空中に浮かぶ女性の姿を見て以来、不眠症気味になっていたが、その日は何とか寝入ることができた。なのに、両腕に違和感を覚える。その感触から、仰向けになっている自分の両手を誰かが引っ張って、部屋の外へと運び出そうとしていることが分かった。大声で叫んで助けを求めたら目を覚ましたので、それまで自分が夢を見ていたことが分かった。でも、普段は寝相の良い自分の体が確かにベッドの外に放り出されていた……。
2階に住む、まだ引っ越してきたばかりの、パキスタン人の男の子(ごめんなさい、まだ彼の名前を覚えていません)。夜中、部屋に1人でいると、風もないのにときどき湯沸し器がカタカタ動く……。
2階のケイティと、3階に住む僕の身にはまだ何も起こっていません。空中を漂うもしくは黒髪の女の目撃談とか、金縛りとか、怖い話の内容って、日本も英国も似ているんだなあと文化人類学的な考察に1人浸っていました。
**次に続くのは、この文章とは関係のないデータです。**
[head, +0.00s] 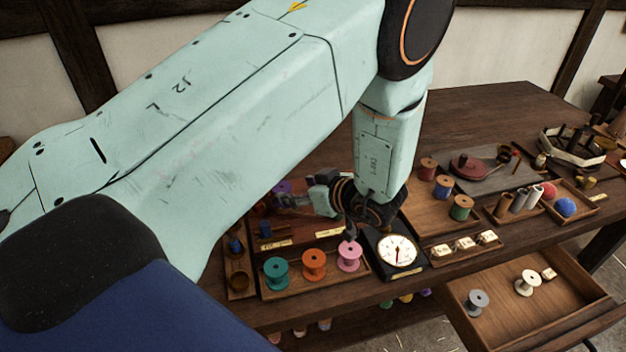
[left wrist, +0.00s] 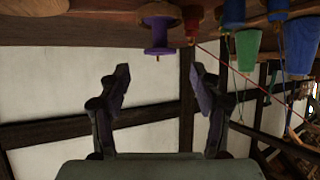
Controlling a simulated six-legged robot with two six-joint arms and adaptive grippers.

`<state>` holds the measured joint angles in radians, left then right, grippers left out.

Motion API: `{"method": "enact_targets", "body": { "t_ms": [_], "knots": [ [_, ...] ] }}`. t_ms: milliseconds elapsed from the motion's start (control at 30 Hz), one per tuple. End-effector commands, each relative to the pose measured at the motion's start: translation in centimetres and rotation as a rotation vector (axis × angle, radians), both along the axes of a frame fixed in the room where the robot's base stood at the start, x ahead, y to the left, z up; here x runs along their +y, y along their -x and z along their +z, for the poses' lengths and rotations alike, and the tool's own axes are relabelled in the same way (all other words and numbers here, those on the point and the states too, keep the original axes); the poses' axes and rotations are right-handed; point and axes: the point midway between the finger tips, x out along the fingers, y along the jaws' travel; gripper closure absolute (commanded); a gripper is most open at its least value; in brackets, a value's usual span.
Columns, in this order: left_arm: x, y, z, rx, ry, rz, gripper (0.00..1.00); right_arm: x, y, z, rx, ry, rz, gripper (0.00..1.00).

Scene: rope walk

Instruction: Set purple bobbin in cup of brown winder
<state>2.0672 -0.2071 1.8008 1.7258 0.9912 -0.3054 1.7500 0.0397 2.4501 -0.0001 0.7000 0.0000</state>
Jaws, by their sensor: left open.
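The purple bobbin (head: 283,186) is partly hidden behind my left arm in the head view. In the left wrist view the purple bobbin (left wrist: 159,34) shows at the top, beyond the fingertips and apart from them. My left gripper (head: 286,202) is low over the table beside the bobbin; in the left wrist view its two fingers (left wrist: 161,82) stand wide apart with nothing between them. A reddish-brown disc device (head: 472,168) lies on a grey slab at the right, with a small brown cup-like piece (head: 504,153) nearby; I cannot tell if this is the brown winder.
A front tray (head: 300,289) holds teal, orange (head: 314,263) and pink (head: 349,255) bobbins beside a white dial (head: 397,251). Red, blue and green bobbins (head: 461,208) stand to the right. An open drawer (head: 510,322) juts out at the front right. My left arm covers much of the view.

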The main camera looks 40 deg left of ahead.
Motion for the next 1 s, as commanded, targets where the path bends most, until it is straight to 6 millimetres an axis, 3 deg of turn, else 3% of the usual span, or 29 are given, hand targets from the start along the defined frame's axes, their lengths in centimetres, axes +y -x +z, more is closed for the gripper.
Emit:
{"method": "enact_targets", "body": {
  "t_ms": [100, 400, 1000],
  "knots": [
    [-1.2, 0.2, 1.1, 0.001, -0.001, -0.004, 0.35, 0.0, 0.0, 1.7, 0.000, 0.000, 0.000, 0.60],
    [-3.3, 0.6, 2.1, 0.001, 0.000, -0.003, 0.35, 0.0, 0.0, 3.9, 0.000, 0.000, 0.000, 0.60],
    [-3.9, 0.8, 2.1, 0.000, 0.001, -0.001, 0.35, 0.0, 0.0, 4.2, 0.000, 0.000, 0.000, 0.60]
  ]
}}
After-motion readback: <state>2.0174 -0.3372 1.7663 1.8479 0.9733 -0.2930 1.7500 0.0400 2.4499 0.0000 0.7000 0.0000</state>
ところが、実際に怖い体験をした3名はいまだ半狂乱状態にあります。とにかく何かしていなければ気が収まらないマリサが得意のインターネットで調べたところ、ヴィクトリアン様式の我がフラットが建てられたのは19世紀後半とのこと。その後、ニュー・クロス含むロンドン南東部は世界大戦の際に爆撃地となったようなのです。つまり、家を建てた直後に無念のまま命を落とした人がいるという事実に関連した心霊話には事欠かないのだとか。
話せば話すほど狂乱状態を深めていくマリサの提案で、結局、ここ数日続いている奇怪な現象については大家さんに苦情として伝えることに。そしてフラットメイト一同、この問題が解決するまで、家賃を支払わないことも決定しました。「うん?」とも思いましたが、皆で決めてしまったことなので、従わざるをえません。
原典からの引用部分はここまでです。